TASK TO COMPLETE: Write out the material exactly. Do not include the pictures.

_ _ _ _ _ _ _

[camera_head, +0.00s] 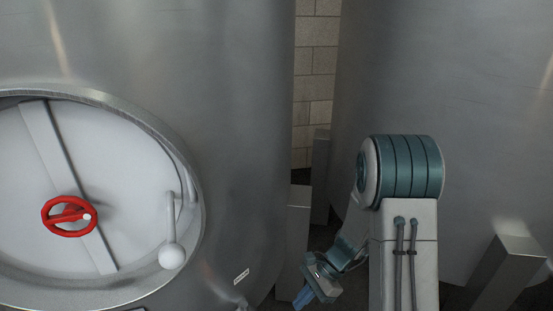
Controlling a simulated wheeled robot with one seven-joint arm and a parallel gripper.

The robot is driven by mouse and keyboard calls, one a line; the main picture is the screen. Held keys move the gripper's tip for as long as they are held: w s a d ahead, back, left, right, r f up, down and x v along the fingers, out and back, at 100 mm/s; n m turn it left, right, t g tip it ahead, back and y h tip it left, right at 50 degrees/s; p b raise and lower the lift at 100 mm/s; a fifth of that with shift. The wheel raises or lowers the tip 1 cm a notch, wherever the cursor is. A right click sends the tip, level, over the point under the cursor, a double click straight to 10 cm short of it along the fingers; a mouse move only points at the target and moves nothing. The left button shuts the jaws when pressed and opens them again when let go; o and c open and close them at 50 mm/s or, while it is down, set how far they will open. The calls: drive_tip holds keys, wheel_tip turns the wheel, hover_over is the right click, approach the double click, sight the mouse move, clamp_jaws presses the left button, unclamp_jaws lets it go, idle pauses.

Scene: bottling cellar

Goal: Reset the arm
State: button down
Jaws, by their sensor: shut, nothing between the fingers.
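My arm stands at the right of the head view, its teal elbow raised and its far links folded down behind the upright link. My gripper (304,297) shows small and blue at the bottom edge, pointing down and to the left. It is shut and holds nothing that I can see. Its tip is close to the bottom edge of the picture.
A large steel tank (235,130) fills the left, with a round hatch (25,160), a red handwheel (69,216) and a white-knobbed lever (172,256). Another tank (480,90) stands behind my arm. A narrow gap between them shows a block wall (316,60).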

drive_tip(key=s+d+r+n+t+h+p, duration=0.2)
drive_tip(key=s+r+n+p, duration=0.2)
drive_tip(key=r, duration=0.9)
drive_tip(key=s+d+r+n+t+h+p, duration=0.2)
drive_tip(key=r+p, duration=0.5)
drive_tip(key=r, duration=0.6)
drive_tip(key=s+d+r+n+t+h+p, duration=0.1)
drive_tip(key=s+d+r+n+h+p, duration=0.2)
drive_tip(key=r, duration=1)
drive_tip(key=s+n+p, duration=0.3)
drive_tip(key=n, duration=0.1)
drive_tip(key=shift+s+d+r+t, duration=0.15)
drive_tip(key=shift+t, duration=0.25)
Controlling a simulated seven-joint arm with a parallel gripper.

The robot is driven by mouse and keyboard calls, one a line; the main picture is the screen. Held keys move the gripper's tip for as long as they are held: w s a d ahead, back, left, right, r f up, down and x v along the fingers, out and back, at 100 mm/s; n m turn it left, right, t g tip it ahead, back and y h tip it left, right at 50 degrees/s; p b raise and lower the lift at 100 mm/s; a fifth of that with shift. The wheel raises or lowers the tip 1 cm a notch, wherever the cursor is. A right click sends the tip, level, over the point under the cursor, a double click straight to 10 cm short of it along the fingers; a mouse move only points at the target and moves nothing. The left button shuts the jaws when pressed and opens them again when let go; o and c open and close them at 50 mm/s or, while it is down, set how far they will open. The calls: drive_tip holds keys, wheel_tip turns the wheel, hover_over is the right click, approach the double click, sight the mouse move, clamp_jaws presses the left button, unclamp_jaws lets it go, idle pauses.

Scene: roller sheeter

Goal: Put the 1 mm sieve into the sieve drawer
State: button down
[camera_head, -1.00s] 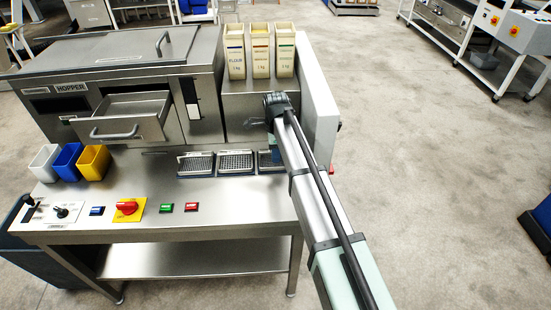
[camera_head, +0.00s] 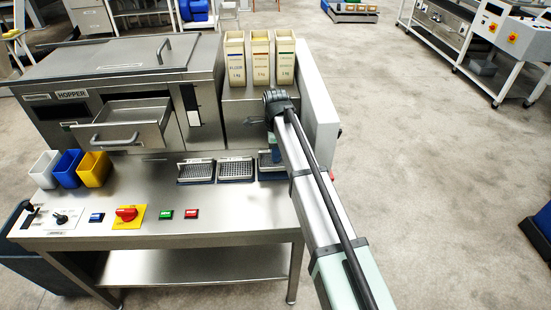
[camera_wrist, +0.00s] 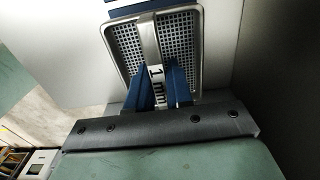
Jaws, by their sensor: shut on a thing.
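The 1 mm sieve (camera_wrist: 186,45) is a rectangular perforated metal tray with a strap handle marked "1 mm". In the wrist view, the blue fingers of my gripper (camera_wrist: 160,82) are shut on that handle. In the head view, it is the rightmost of three sieves in a row and is mostly hidden by my arm. I cannot tell whether it is lifted off its blue holder. The open metal drawer (camera_head: 125,138) sticks out below the hopper at the left, with a bar handle on its front; its inside looks empty.
Two other sieves (camera_head: 196,171) (camera_head: 236,170) sit left of my gripper. Three upright ingredient boxes (camera_head: 259,60) stand on the block behind. White, blue and yellow cups (camera_head: 68,168) stand below the drawer. Switches and buttons (camera_head: 130,213) line the front edge. Bare tabletop lies between.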

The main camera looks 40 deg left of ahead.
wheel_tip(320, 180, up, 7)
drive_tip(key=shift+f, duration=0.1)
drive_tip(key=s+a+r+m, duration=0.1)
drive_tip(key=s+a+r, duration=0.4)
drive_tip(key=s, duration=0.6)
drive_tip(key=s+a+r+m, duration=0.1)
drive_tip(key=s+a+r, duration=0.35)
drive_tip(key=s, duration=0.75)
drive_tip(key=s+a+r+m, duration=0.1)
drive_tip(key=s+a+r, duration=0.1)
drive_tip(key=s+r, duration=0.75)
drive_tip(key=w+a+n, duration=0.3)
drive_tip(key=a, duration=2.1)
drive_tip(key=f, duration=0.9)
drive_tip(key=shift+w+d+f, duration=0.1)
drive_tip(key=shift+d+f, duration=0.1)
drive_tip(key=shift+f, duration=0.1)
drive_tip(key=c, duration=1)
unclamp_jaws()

_ _ _ _ _ _ _

CORRECT RESPONSE:
[camera_head, +0.00s] 
Controlling a simulated wheeled robot with one seven-joint arm and a parallel gripper.

The robot is driven by mouse and keyboard calls, one a line; the main picture is the screen. Held keys move the gripper's tip for as long as they are held: w s a d ahead, back, left, right, r f up, down and x v along the fingers, out and back, at 100 mm/s; n m turn it left, right, t g tip it ahead, back and y h tip it left, right at 50 degrees/s; p b raise and lower the lift at 100 mm/s; a fifth of that with shift. The wheel raises or lowers the tip 1 cm a notch, wherever the cursor is. A right click sends the tip, level, over the point under the cursor, a double click straight to 10 cm short of it along the fingers; a mouse move only points at the target and moves nothing. The left button shuts the jaws when pressed and opens them again when let go; o and c open and close them at 50 mm/s or, while it is down, set how far they will open. The calls: drive_tip holds keys, wheel_tip turns the wheel, hover_over is the right click, approach the double click, sight the mouse move, clamp_jaws presses the left button, unclamp_jaws lets it go, idle pauses.

Scene: bottling cellar

Goal: Reset the arm
State: button down
Jaws, by their sensor: shut, nothing between the fingers.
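My arm stands at the right of the head view, its teal elbow raised and its far links folded down behind the upright link. My gripper (304,297) shows small and blue at the bottom edge, pointing down and to the left. It is shut and holds nothing that I can see. Its tip is close to the bottom edge of the picture.
A large steel tank (235,130) fills the left, with a round hatch (25,160), a red handwheel (69,216) and a white-knobbed lever (172,256). Another tank (480,90) stands behind my arm. A narrow gap between them shows a block wall (316,60).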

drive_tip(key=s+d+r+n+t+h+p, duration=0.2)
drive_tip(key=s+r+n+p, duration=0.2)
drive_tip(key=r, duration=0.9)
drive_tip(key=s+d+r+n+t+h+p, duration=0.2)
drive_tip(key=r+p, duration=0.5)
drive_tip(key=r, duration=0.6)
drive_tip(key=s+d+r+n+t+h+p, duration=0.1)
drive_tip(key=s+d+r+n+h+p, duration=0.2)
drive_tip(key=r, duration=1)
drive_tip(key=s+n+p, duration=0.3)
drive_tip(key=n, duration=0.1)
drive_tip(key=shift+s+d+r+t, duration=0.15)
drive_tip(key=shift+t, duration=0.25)
Controlling a simulated seven-joint arm with a parallel gripper.

The robot is driven by mouse and keyboard calls, one a line; the main picture is the screen. Held keys move the gripper's tip for as long as they are held: w s a d ahead, back, left, right, r f up, down and x v along the fingers, out and back, at 100 mm/s; n m turn it left, right, t g tip it ahead, back and y h tip it left, right at 50 degrees/s; p b raise and lower the lift at 100 mm/s; a fifth of that with shift. The wheel raises or lowers the tip 1 cm a notch, wherever the cursor is. A right click sends the tip, level, over the point under the cursor, a double click straight to 10 cm short of it along the fingers; a mouse move only points at the target and moves nothing. The left button shuts the jaws when pressed and opens them again when let go; o and c open and close them at 50 mm/s or, while it is down, set how far they will open. The calls: drive_tip holds keys, wheel_tip turns the wheel, hover_over is the right click, approach the double click, sight the mouse move, clamp_jaws presses the left button, unclamp_jaws lets it go, idle pauses.

Scene: roller sheeter

Goal: Put the 1 mm sieve into the sieve drawer
State: button down
[camera_head, -1.00s] 
[camera_head, +0.00s] 
[camera_wrist, +0.00s] 
Jaws, by their sensor: shut on a thing.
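The 1 mm sieve (camera_wrist: 186,45) is a rectangular perforated metal tray with a strap handle marked "1 mm". In the wrist view, the blue fingers of my gripper (camera_wrist: 160,82) are shut on that handle. In the head view, it is the rightmost of three sieves in a row and is mostly hidden by my arm. I cannot tell whether it is lifted off its blue holder. The open metal drawer (camera_head: 125,138) sticks out below the hopper at the left, with a bar handle on its front; its inside looks empty.
Two other sieves (camera_head: 196,171) (camera_head: 236,170) sit left of my gripper. Three upright ingredient boxes (camera_head: 259,60) stand on the block behind. White, blue and yellow cups (camera_head: 68,168) stand below the drawer. Switches and buttons (camera_head: 130,213) line the front edge. Bare tabletop lies between.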

The main camera looks 40 deg left of ahead.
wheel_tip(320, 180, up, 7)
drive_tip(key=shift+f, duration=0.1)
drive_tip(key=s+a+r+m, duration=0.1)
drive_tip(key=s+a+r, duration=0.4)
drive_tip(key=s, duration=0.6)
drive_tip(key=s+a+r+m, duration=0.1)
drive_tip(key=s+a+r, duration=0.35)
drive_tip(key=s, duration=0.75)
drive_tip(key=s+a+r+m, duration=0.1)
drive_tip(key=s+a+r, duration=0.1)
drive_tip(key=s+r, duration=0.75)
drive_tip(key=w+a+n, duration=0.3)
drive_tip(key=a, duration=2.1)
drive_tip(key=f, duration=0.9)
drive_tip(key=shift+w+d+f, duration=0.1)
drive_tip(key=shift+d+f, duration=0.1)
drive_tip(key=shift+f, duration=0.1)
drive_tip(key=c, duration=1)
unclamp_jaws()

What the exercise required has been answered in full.